Perjalanan Si Cantik Yaqud Ananda Qudban, Menangkan Dua Pemilu Sampai Jadi Tersangka KPK
kasus suap di Malang ini menunjukkan bagaimana korupsi dilakukan secara massal yang melibatkan kepala daerah hingga anggota DPRD.
Penulis: Ardhi Sanjaya | Editor: Ardhi Sanjaya
TRIBUNNEWSBOGOR.COM -- Nama Yaqud Ananda Budban menjadi satu dari 16 anggota DPRD Kota Malang yang ditetapkan KPK sebagai tersangka kasus dugaan suap APBD-P tahun 2015.

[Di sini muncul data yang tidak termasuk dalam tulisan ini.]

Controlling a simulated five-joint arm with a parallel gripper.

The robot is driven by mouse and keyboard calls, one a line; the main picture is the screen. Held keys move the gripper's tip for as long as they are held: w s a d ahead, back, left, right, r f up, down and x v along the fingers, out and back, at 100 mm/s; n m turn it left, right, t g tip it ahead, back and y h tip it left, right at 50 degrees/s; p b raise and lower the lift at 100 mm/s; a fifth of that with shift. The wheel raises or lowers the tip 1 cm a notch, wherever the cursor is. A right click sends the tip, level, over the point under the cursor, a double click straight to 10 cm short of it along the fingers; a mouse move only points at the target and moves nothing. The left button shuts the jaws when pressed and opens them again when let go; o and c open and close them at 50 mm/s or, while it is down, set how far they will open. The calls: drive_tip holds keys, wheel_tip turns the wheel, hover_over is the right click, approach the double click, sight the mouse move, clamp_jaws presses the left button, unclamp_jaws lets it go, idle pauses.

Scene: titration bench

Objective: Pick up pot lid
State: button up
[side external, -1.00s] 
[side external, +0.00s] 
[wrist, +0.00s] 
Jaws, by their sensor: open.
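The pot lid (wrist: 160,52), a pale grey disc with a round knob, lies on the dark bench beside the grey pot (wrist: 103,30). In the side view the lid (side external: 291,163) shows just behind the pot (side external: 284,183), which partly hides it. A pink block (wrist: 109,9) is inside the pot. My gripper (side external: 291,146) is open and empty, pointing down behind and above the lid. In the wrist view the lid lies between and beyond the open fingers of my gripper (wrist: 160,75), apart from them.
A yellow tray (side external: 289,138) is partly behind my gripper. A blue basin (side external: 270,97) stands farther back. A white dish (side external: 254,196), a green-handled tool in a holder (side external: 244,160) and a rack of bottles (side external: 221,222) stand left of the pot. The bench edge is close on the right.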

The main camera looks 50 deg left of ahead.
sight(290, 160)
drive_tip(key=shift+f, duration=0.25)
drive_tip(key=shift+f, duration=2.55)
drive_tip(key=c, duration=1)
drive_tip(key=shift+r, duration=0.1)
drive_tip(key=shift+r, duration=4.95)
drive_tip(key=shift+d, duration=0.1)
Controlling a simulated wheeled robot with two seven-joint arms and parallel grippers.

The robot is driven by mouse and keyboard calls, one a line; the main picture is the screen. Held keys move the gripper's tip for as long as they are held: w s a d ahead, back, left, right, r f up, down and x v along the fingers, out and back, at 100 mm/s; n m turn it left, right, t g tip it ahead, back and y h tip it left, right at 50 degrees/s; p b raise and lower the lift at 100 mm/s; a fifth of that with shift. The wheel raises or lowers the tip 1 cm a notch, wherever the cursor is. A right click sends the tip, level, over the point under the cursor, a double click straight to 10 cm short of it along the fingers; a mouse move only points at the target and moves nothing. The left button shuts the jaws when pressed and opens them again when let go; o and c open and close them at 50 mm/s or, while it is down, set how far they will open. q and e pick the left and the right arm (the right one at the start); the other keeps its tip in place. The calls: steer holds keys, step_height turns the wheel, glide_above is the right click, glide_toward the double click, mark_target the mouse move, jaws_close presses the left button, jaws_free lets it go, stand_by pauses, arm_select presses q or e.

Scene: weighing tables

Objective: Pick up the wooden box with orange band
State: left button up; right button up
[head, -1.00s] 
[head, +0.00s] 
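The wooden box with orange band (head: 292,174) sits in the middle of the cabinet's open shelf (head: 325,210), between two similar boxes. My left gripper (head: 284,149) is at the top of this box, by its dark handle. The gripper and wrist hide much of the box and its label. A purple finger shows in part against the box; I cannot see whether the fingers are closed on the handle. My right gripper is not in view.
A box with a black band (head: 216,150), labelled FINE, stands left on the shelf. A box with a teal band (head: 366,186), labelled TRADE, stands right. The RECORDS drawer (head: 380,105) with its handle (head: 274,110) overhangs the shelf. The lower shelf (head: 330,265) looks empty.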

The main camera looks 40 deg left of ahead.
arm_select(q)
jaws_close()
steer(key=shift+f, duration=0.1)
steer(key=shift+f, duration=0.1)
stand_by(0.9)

Yaqud Ananda diduga turut menerima hadiah atau fee dari Wali Kota Malang Mochammad Anton.
Melansir Kompas.com, Suap dilakulan terkait pembahasan APBD-P Pemkot Malang TA 2015.
Oleh karena itu, selain Anton, dua pimpinan dan 18 anggota DPRD Malang juga ditetapkan sebagai tersangka.
"MA selaku Wali Kota Malang memberi hadiah atau janji, padahal diketahui atau patut diduga diberikan karena berhubungan dengan sesuatu yang bertentangan dengan kewajibannya sebagai wakil ketua DPRD dan anggota DPRD Malang," ujar Wakil Ketua KPK Basaria Pandjaitan dalam konferensi pers di gedung KPK, Jakarta, Rabu (21/3/2018)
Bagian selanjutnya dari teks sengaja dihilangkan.